Would anyone actually enjoy sitting in a ship you don't control except for managing the power and rebooting/repairing damaged modules? I can sort of see the appeal of 1 person flying, 1 person shooting. But more than at most 3 players on the same ship will result in some very boring gameplay for one of them (or all of them if jobs were divided equally). More roles for players would be great if we had huge capital ships duking it out, but we have mostly agile dogfighters and combat with engineered ships lasts just a couple of minutes in most cases.
That said this entire multicrew update is wasted on me, since I doubt I'll ever use this feature as I don't play with friends. But I suppose I'm happy for the players who do look forward to it.

Well there are games out there that have multicrew gameplay which players actually enjoy.
E.g. Pulsar Lost Colony
http://store.steampowered.com/app/252870/

Lots of people enjoy the different roles in Pulsar since it has well developed roles.
If ED multicrew had well developed roles for Engineering, Tactical, Navigation etc... then no people wouldn't be bored.

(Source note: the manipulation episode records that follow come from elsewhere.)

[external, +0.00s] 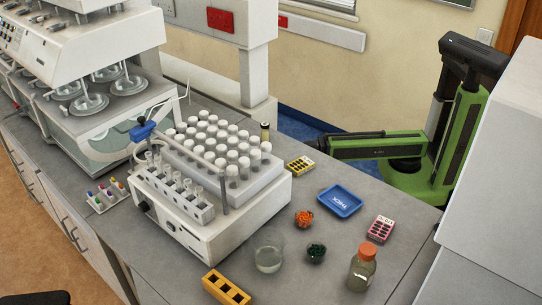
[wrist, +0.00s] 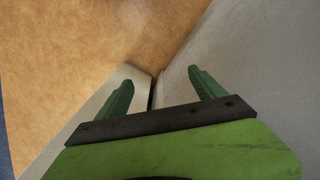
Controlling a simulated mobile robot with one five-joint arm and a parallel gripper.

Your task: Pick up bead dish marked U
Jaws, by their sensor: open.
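Two small dishes of beads stand on the grey bench in the external view. One holds orange beads (external: 303,218) and the other holds dark green beads (external: 316,253). I cannot read a letter U on either, so I cannot tell which is the marked one. My gripper (wrist: 160,82) shows in the wrist view with its two green fingers apart and nothing between them. It is over brown floor and pale surfaces, and no dish is in that view. In the external view my green arm is at the right, away from the dishes; its fingers cannot be made out.
Around the dishes stand a glass beaker (external: 268,252), a blue tray (external: 340,201), an orange-capped bottle (external: 362,268), a pink box (external: 380,229), a yellow-black box (external: 300,164) and a yellow rack (external: 226,288). A vial-filled machine (external: 190,231) stands left. A white block (external: 495,170) stands right.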

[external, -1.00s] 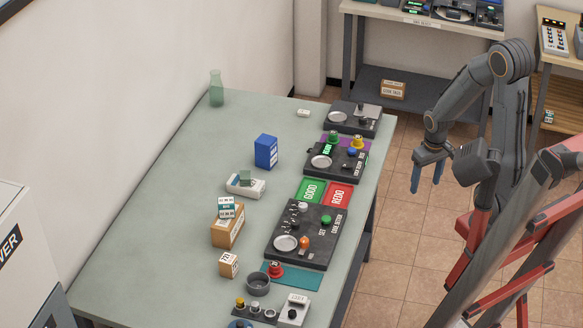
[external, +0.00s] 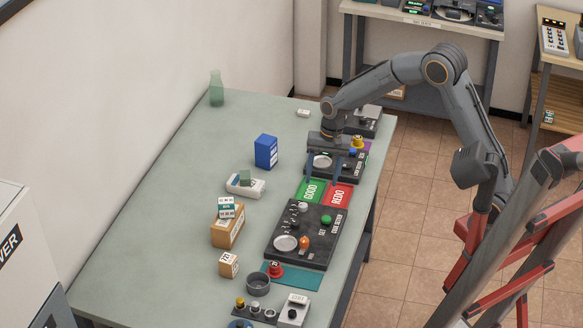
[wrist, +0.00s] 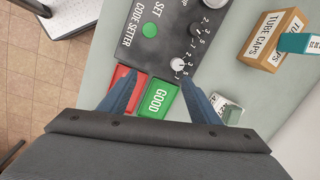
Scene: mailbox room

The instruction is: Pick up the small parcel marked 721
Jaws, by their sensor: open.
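A small brown cardboard parcel (external: 229,265) with a white label sits on the green table at the near left in the external view. Its label appears to read 721. My gripper (external: 348,176) is open and empty, above the far right part of the table, near the GOOD and REDO pads. It is well apart from the parcel, on its far right side. In the wrist view my open gripper (wrist: 155,78) points down over the pads and the code setter. The small parcel does not show in the wrist view.
A larger TUBE CAPS box (external: 228,230) with small boxes on top stands just beyond the parcel. A grey bowl (external: 258,283) is close to the parcel. The table's left side is clear.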

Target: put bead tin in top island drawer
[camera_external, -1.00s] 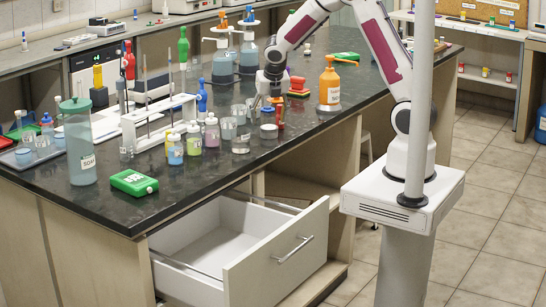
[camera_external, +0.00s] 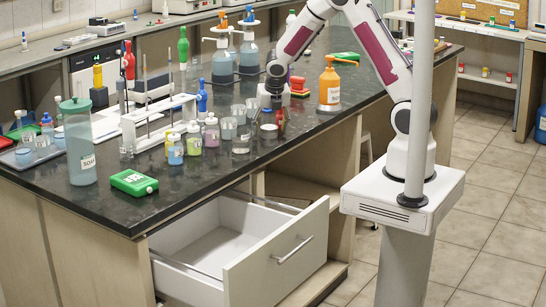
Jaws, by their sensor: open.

FD admit that multicrew is as it is because of time/resources not that the roles they planned (and announced) would be in this update weren't fun.
 
Why the first thing what i got on mind was No Man's Sky?
Maybe Sean moved to FDev ;)

What we should learn from these lessons?
NEVER PREORDER

And not support any KS actions. If someone does not have money for a business, then he should not do a business. Good product will sell itself, however a good promise is not a good product.
People is a creature who will working better if they get a money after work done, than before.

Let imagine a situation - You are leaving a car at a mechanic. Do You pay after he do his work or before?
If you are buying a milk, then you pay before the cow is milked, or after you take it from the shop in bottle?